Future research will focus on improving the system’s long-term stability and adapting to complex operating environments. It will comprehensively promote material property analysis, visual perception optimization, and industry application verification to build a smart elevator monitoring and self-calibration system with higher precision, higher robustness, and scalable deployment.

• At the material level, we will work with the Materials Science Laboratory to conduct controlled experiments on the aging behavior of car-base rubber and collect deformation data on multiple elevators of the same model with different years of use over a long period of time to build an aging characteristic model and optimize the full life cycle compensation mechanism.
• In terms of visual perception, the detection categories will be expanded to cover large items and luggage, template matching will be introduced to optimize the recognition of “empty cabins”, and the YOLOv8 model will be trained with polarization filtering, adaptive thresholding, and reflection enhancement data to improve recognition capabilities in specular reflection and occlusion scenarios. At the same time, multi-view imaging and video sequence analysis will be explored to alleviate occlusion ambiguity, and the model’s generalization performance will be enhanced through the expansion of diversified scene data.

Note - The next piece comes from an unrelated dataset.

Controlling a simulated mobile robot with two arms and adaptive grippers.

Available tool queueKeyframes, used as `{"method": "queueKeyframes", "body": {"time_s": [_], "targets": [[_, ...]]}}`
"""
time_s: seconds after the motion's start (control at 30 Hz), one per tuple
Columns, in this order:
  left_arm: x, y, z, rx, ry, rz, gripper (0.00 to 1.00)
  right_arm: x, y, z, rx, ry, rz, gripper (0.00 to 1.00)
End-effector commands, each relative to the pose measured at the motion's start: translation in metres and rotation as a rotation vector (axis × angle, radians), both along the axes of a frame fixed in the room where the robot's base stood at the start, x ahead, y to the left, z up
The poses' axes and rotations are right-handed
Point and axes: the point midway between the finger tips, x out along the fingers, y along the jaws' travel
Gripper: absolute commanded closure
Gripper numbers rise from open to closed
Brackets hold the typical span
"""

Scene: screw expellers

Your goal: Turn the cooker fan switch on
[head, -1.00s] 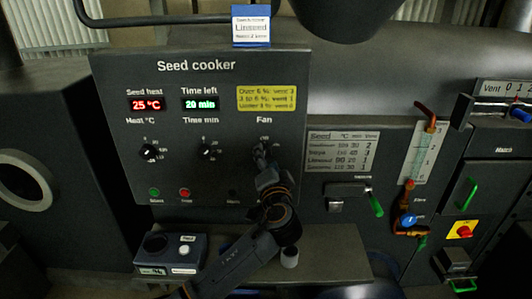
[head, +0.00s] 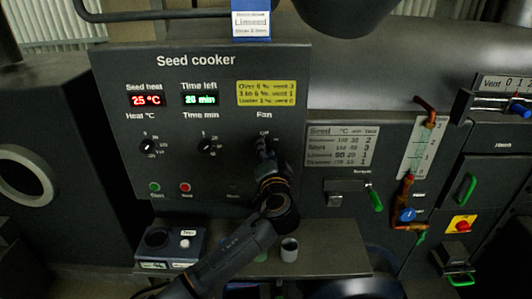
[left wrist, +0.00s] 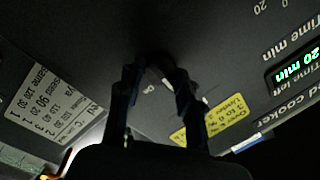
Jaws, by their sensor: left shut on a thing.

• At the industry application level, we will conduct long-term on-site research with elevator manufacturers and maintenance companies to quantify changes in the maintenance efficiency, service time, and operation and maintenance costs under different operating conditions, comprehensively verify the technical and economic benefits of the system in actual operation, and provide data support for its promotion and application.